Our countryside is one of the wonders of the world – a great patchwork quilt of green fields, hedgerows, and rolling hills. But our sad little secret is that England ranks among the most nature-depleted countries in the world. Countless species have vanished altogether, and others cling on in isolated patches of remnant nature.
While most of us are dimly aware of nature’s decline – car windscreens no longer splattered with insects after a summer car journey; a countryside strangely silent in springtime – few realise the full extent of the catastrophe that is unfolding around us. Accounts from earlier centuries describe meadows riotous with colour, hedgerows thronged with songbirds.
Recently however, something has begun to shift in our relationship with the natural world. Amid the loneliness of the lockdowns, people experienced an upwelling of love for [their own] local nature and there is much public support for efforts to restore the natural fabric of our country to its former vibrancy.

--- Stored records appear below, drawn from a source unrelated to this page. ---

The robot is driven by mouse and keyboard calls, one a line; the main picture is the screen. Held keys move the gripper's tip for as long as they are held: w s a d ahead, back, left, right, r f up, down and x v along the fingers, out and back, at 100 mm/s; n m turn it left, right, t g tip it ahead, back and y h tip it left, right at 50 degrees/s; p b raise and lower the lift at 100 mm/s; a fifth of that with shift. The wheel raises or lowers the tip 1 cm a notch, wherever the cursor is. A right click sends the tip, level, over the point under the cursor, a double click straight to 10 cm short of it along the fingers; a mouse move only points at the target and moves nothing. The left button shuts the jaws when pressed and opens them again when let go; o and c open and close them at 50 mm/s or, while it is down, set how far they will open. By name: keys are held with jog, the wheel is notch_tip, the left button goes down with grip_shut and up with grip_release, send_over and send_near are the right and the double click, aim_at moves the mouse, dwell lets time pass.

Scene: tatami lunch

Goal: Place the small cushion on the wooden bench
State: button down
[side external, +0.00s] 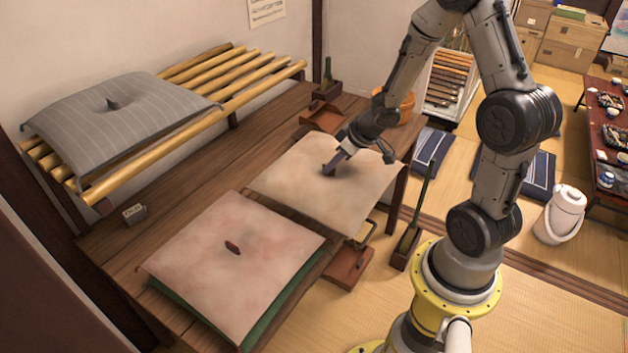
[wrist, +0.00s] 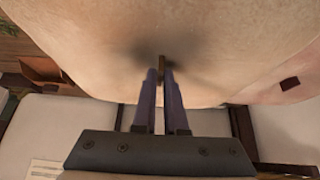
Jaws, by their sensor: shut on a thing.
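A beige, mottled square cushion (side external: 292,172) is at the right part of the dark wooden table in the side external view. My gripper (side external: 333,165) points down at its middle and is shut on its small dark centre tab. In the wrist view the cushion (wrist: 100,45) fills the upper part, and my gripper's fingers (wrist: 161,75) pinch the tab. I cannot tell how far the cushion is off the table. The slatted wooden bench (side external: 255,85) stands at the back left. A grey striped cushion (side external: 70,125) lies on its left part; its right slats are bare.
A pinkish cushion (side external: 205,275) with a dark red tab lies on a green layer (side external: 190,310) at the table's front. Brown trays (side external: 322,113) and an orange pot (side external: 402,103) are near the table's back right. Bare table (side external: 175,195) shows between bench and cushions.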

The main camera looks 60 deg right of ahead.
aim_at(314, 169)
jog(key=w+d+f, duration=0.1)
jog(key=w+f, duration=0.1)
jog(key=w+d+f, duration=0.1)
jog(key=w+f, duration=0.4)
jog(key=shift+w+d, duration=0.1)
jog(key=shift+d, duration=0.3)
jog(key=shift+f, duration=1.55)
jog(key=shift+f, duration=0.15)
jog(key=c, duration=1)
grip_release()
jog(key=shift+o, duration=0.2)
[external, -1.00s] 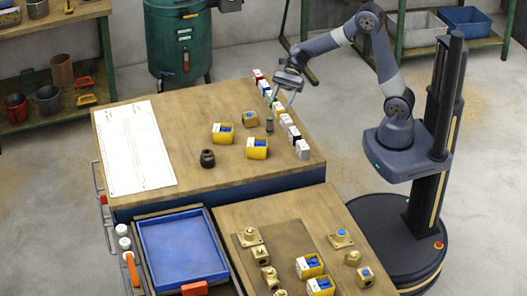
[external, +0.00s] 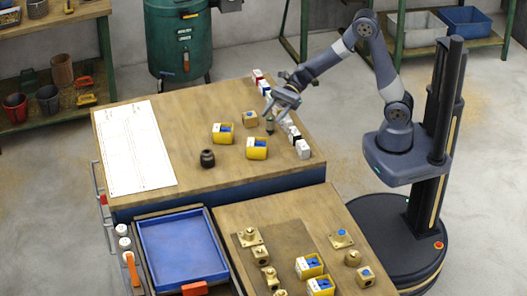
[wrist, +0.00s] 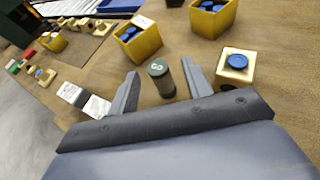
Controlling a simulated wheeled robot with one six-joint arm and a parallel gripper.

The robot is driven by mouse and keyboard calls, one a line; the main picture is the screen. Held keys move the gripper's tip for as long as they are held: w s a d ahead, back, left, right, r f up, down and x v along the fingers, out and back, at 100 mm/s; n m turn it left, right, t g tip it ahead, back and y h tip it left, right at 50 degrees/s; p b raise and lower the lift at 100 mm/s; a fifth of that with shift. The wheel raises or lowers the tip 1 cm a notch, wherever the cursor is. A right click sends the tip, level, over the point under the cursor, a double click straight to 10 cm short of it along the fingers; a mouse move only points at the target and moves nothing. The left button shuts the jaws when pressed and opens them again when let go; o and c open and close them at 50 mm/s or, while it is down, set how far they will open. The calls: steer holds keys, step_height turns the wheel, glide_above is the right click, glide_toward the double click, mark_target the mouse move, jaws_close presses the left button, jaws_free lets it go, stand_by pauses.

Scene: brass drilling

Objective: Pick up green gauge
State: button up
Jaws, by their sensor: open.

The EU’s gigantic Common Agricultural Policy (known as the CAP) has provided the principal impetus for what has gone wrong. Under the CAP, subsidies have been doled out each year to farmers according simply to how much farmable land they own, in a policy which, if proposed today for the first time would be dismissed as ludicrous. Under CAP rules, pockets of nature remaining on farmland, such as scrub or ponds, are condemned as ineligible features and must be removed if the subsidies are to keep coming.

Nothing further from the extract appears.